Content Management and Capture

Content Management and Capture

Come for answers. Stay for best practices. All we’re missing is you.

 View Only
  • 1.  CSS to Opensearch migration: Opensearch index extremely large

    Posted 6 days ago

    Hello Community,

    A customer has started indexing their system test environment in OpenSearch in parallel. 
     
    After just under 11 million documents, almost 2.4 TB of disk space has already been used. 
     
    By comparison, the CSS index for all 22 million documents is only 100 GB in size. 
     
    The IndexArea was set to 3 shards / 1 replica.
     
    Question:
    Is there a setting in FileNet or in general to influence the size? Unfortunately, the FileNet documentation does not provide any information on this.

    Regards
    Michael


    ------------------------------
    Michael Pressler
    ------------------------------


  • 2.  RE: CSS to Opensearch migration: Opensearch index extremely large

    Posted 5 days ago
    Hi Michael,
     
    This size difference is expected - OpenSearch typically consumes much more space than CSS since it stores _source, doc values, and full JSON metadata by default.
     
    There's no direct FileNet setting to control index size - it's mainly governed by OpenSearch configuration. You can, however:
     
    Review the index mapping and disable large or unnecessary fields.
     
    Enable Lucene compression: "index.codec": "best_compression".
     
    Reduce replicas to 0 for non-production.
     
    Limit which properties FileNet sends to OpenSearch through the IndexArea definition.
     
    These optimizations are also discussed in the IBM paper Using Elasticsearch and OpenSearch for Content Indexing and Content-Based Retrievals (CBR)
     - see the sections on shard/replica configuration and IndexArea tuning.
    https://www.ibm.com/support/pages/system/files/inline-files/Using%20Elasticsearch%20and%20Open%20Search.pdf


    ------------------------------
    Ahmed Alsareti
    ------------------------------



  • 3.  RE: CSS to Opensearch migration: Opensearch index extremely large

    Posted 4 days ago

    Hi Ahmed,
    many thanks for your feedback. I will check it with our client.

    Regards
    Michael



    ------------------------------
    Michael Pressler
    ------------------------------



  • 4.  RE: CSS to Opensearch migration: Opensearch index extremely large

    Posted 4 days ago

    To add to what Ahmed said....I got this from one of the FileNet development team:

    ES/OS will require significantly more disk space than CSS as it will have a full replica for each primary shard. 
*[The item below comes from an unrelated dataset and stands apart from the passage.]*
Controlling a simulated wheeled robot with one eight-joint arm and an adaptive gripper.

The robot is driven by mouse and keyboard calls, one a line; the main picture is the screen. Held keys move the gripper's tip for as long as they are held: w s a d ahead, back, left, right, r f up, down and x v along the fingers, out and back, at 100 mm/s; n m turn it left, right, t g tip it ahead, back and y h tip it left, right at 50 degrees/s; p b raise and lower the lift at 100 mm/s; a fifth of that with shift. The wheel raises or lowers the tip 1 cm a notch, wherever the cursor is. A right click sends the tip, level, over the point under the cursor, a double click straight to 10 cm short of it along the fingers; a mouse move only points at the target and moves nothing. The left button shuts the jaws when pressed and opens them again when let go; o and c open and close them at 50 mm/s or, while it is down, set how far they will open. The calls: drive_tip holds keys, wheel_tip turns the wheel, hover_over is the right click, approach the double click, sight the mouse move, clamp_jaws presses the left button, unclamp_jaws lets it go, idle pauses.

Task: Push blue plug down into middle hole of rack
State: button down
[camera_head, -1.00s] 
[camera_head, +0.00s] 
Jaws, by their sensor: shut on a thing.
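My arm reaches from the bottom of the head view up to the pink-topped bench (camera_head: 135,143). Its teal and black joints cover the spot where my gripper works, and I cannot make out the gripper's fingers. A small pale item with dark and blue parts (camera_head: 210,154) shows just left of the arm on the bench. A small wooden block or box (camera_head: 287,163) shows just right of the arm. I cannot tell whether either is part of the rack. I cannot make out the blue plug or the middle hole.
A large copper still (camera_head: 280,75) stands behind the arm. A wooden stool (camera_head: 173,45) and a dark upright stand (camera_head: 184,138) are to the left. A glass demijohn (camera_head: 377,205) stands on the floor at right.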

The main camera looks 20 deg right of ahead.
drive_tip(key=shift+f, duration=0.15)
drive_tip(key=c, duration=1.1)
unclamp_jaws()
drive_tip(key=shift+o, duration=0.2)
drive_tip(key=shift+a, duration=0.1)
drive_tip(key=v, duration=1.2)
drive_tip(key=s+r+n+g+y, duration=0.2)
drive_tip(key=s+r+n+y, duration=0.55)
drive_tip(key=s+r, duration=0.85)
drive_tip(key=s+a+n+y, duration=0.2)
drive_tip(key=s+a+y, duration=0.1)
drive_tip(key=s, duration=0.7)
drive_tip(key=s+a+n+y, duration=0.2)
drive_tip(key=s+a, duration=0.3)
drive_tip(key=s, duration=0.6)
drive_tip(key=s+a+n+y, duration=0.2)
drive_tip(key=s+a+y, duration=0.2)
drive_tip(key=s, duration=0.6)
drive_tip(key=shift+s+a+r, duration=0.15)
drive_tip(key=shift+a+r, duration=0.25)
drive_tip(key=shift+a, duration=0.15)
     If they had 100GB of indexed data with CSS I would expect that the ES/OS index size would be 2-3 times more. 

    When I was doing side by side comparisons of FNCM 5.7.0 with  CSS vs OpenSearch using the same EngDev dataset , my results were 

    raw data size : 96 GB. CSS index size 21GB and OpenSearch v.2.19 index size 72 GB. 

     If they see 2.4 TB for just 11 million documents something is not right and needs to be investigated further. 
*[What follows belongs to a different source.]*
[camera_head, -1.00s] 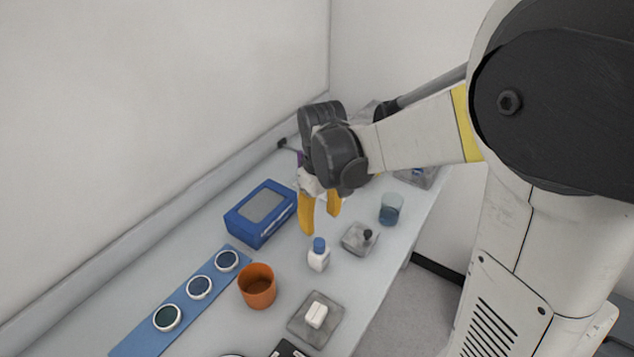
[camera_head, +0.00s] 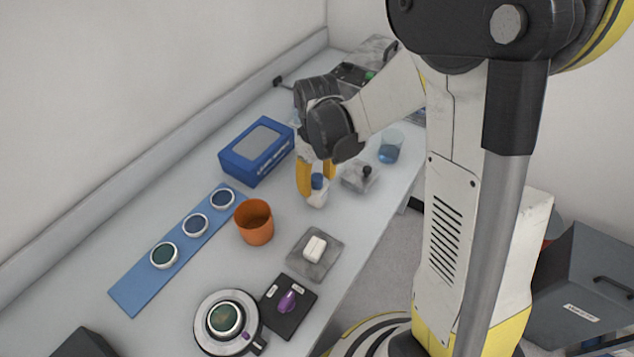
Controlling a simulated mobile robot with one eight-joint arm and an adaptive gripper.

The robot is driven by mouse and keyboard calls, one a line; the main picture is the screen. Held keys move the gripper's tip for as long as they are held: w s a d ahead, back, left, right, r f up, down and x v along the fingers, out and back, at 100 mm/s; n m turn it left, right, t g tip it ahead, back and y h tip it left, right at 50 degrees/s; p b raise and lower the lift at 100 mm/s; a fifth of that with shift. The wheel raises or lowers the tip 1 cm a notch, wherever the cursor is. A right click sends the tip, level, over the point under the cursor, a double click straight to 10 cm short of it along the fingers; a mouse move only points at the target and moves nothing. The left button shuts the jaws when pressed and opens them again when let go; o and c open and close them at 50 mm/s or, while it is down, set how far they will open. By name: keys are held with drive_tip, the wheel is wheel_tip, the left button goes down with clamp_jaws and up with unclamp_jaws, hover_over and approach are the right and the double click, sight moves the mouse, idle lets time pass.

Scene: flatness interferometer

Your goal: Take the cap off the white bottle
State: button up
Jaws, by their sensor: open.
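The white bottle (camera_head: 316,197) stands upright on the bench right of the orange cup. Its blue cap (camera_head: 317,181) is on top. My gripper (camera_head: 316,184) points down with its yellow fingers open. One finger is left of the cap and the other is to its right and slightly behind in the picture. The fingertips are around the height of the cap. I cannot tell whether either finger touches it.
An orange cup (camera_head: 254,223) and a blue box (camera_head: 256,150) stand left of the bottle. A grey block with a black knob (camera_head: 360,176) and a beaker of blue liquid (camera_head: 390,147) stand close on its right. A white block on a grey plate (camera_head: 315,250) lies in front.

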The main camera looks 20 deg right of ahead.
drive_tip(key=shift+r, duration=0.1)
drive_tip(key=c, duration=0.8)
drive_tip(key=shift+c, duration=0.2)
    Does the index size displayed in ACCE align with what the OpenSearch reports for the same index? 

     To get index size from OpenSearch the customer can use simple queries via a browser ( FireFox, etc.) ,  or install  Elasticvue plugin and had a full view of the index. 

     

    For example : 

    https://serverName:9200/_cat/indices

    https://serverName:9200/_cat/shards



    ------------------------------
    RUTH Hildebrand-Lund
    ------------------------------



  • 5.  RE: CSS to Opensearch migration: Opensearch index extremely large

    Posted 2 days ago

    I would be surprised if there wasn't a plugin but I opened a feature request with OpenSearch to support external content linking. If an external link can be retained, it should be possible to drop the original content once indexing is complete. Imagine compressing a document using LZW and only storing the hash tables with link to the original document. Same idea. If you are using logstash to forward transient logs for archiving and need to retrieve the original later, keeping the source makes sense. But, if the data is persisted elsewhere, dumping it after indexing also makes sense. This would be a beneficial feature not only for content management but also for anyone storing log data in postgres and other similar use cases.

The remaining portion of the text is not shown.